The targets also increase in the number of countries with national and local disaster risk reduction strategies by 2020; enhanced international cooperation; and increased access to multi-hazard early warning systems and disaster risk information and assessments.
Margareta Wahlström, head of the UN Office for Disaster Risk Reduction (UNISDR), said adoption of the new framework “opens a major new chapter in sustainable development” as it outlines clear targets and priorities for action which will lead to a substantial reduction of disaster risk and losses in lives, livelihoods and health.
“Implementation of the Sendai Framework over the next 15 years will require strong commitment and political leadership and will be vital to the achievement of future agreements on sustainable development goals and climate later this year,” she said.

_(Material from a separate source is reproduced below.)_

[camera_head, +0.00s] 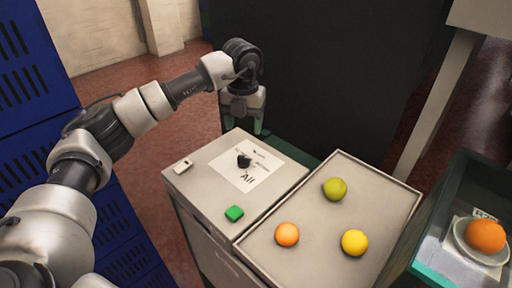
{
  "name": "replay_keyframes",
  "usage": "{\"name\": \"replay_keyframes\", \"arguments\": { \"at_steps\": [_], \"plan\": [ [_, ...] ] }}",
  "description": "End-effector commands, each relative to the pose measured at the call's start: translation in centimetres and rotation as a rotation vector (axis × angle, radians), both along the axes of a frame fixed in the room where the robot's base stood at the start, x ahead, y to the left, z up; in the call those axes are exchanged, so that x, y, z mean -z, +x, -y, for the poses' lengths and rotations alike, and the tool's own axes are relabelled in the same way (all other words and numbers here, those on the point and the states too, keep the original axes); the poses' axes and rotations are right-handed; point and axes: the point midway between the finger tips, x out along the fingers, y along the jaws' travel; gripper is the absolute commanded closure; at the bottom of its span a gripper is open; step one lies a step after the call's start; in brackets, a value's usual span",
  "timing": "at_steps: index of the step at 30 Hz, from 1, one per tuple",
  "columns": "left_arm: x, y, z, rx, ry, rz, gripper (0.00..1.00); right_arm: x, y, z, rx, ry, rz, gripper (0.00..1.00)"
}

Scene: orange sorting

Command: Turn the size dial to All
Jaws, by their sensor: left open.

“As the UN Secretary-General Ban Ki moon] said here on the opening day, sustainability starts in Sendai,” she said, as the Conference had successfully kicked off a particularly crucial year for the United Nations, with world leaders set to meet in Addis Ababa in July to discuss development financing, then again in New York in September to adopt a new development agenda, and finally in Paris in December to forge a meaningful, binding climate change agreement.
The work of the Conference, which opened on 14 March, began on somber note, as a powerful cyclone was pummeling Vanuatu and distant neighboring islands in the South Pacific. Mr. Ban has pledged the support of the entire United Nations system as the extent of the devastation to the small island has slowly begun to emerge.
The World Conference was attended by over 6,500 participants including 2,800 Government representatives from 187 governments. The Public Forum had 143,000 visitors over the five days of the conference making it one of the largest UN gatherings ever held in Japan.